Even though I was having troubles there was a lot to like. This game looks amazing. Each park is stunning and I really like the character models. They look a bit toyish but that plays into the sandbox nature of the game. You can pick them up and throw them around! Playing the levels brings you to interesting locations, with the Tropical Island and Old West being my favourites so far. You are given pretty generous maps in the early game allowing players a lot of design freedom.


Missions have varied completion objectives, such as a set numbers of people in the Park or keeping satisfaction above a certain percentage. I was hitting the mark on most of these but scrambling around for cash. I dip to around $1000 and never seem to recover. People flock for new rides but grow bored of them after a while. It was something I never managed to solve and proves to be a bit of a blocker for future playthroughs.


The moment I cheese the game with a giant path to break 300 punters

Maybe I missed a trick as a kid as it seems the real reason to play these types of games is designing the most extreme roller coasters possible. As stated above you can guess that I never ever go beyond the set templates. I have no idea what people would like. There are some brilliant themed ones that can be unlocked through research. There's a huge steam workshop collection of designs for you to plunder as well. A ripe tool for all you creatives out there particularly if you just want to dip into sandbox mode and be untethered from money constraints.

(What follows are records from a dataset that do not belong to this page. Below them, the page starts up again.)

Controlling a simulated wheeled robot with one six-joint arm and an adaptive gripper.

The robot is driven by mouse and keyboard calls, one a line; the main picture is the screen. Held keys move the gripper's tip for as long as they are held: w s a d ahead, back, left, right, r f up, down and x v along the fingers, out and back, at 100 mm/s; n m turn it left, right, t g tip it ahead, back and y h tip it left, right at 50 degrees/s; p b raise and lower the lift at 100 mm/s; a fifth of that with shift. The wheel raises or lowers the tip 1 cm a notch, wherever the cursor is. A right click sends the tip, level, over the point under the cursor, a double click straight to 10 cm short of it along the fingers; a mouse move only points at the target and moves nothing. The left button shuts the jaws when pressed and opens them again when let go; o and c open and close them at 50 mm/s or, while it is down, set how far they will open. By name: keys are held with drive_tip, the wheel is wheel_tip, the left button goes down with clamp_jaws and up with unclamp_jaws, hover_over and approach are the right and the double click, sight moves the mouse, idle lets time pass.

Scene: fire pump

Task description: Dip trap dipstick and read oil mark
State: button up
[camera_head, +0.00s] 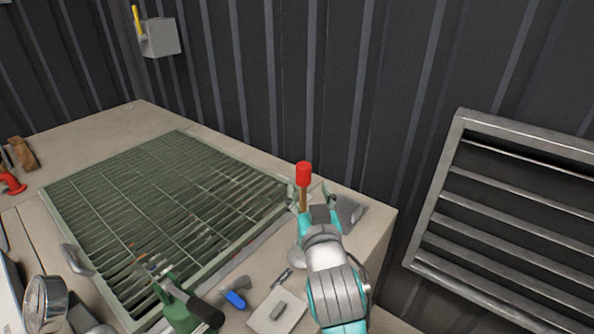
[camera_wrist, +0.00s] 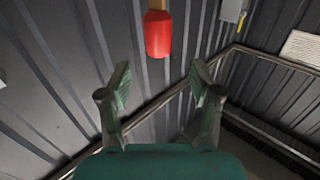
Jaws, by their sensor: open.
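A thin brown stick with a red end (camera_head: 303,174) stands upright near the back right corner of the bench, red end up. I cannot tell for sure that it is the dipstick. My gripper (camera_head: 309,194) is beside its lower part, which is partly hidden. In the wrist view, which looks upside down, the red end (camera_wrist: 158,35) lies beyond the fingertips of my gripper (camera_wrist: 159,73). The fingers are spread with nothing between them. No oil mark can be made out. The trap cannot be identified for sure.
A large green grate (camera_head: 160,215) covers much of the bench. A green bottle-like tool (camera_head: 180,308), a blue-handled hammer (camera_head: 234,297), a pale plate (camera_head: 277,311) and a gauge (camera_head: 45,302) are at the front. A louvre panel (camera_head: 510,215) stands right. A grey box (camera_head: 160,38) hangs on the wall.

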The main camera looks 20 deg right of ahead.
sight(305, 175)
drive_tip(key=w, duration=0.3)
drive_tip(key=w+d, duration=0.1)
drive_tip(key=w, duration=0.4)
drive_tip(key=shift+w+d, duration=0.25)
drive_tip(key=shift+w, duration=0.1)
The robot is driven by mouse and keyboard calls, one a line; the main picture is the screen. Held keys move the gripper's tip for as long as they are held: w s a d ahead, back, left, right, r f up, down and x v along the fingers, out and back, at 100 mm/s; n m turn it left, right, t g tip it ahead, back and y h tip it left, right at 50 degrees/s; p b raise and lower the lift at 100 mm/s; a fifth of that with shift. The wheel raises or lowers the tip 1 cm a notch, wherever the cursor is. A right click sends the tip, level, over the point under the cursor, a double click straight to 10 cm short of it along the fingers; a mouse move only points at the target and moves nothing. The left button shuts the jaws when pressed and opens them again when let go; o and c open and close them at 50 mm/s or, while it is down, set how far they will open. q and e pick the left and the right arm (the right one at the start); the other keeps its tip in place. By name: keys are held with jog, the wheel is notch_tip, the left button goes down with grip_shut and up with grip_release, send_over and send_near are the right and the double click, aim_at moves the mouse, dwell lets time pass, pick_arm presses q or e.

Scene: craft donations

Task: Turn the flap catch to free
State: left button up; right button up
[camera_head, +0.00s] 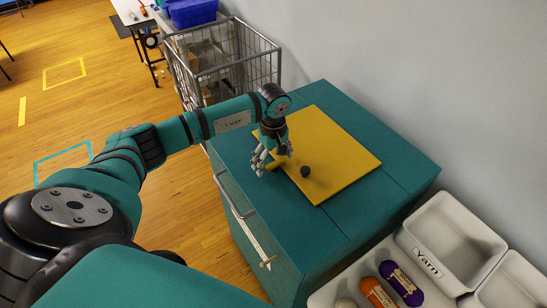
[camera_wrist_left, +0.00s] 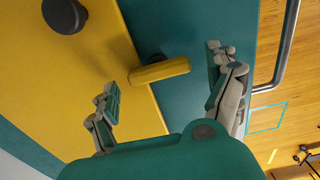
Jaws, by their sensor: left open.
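The yellow flap (camera_head: 338,150) lies flat and shut on top of the teal chest (camera_head: 330,228). A dark round knob (camera_head: 305,171) stands on the flap and also shows in the wrist view (camera_wrist_left: 64,14). The flap catch is a short yellow bar (camera_wrist_left: 165,70) on a dark pivot at the flap's edge. It lies across the edge, partly over the flap and partly over the teal top. My left gripper (camera_head: 271,161) is above the catch, open, with one finger on either side of it in the wrist view (camera_wrist_left: 162,72). No contact shows. My right gripper is not in view.
A bar handle (camera_head: 236,200) runs along the chest's front. A wire cage cart (camera_head: 225,62) stands behind the chest. At the lower right are a light tray (camera_head: 450,238) and several yarn skeins, one purple (camera_head: 401,284). A wall bounds the right.

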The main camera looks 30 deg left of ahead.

As for me I should have seen the warning signs in past titles. It took a fourth Stardew Valley farm to have paths for walking and flowers for aesthetics. It had never gone through my mind to bother in making things beyond practical in 300 hours! Fuck knows how I managed to put 30 hours in Animal Crossing New Horizons, the ultimate asethics game. Parkitect is a very impressive game, one that if this is your kind of thing I would 100% recommend. It is very much the modern Rollercoaster Tycoon 2 with added bells and whistles. It just might take you a while to work out how to use them.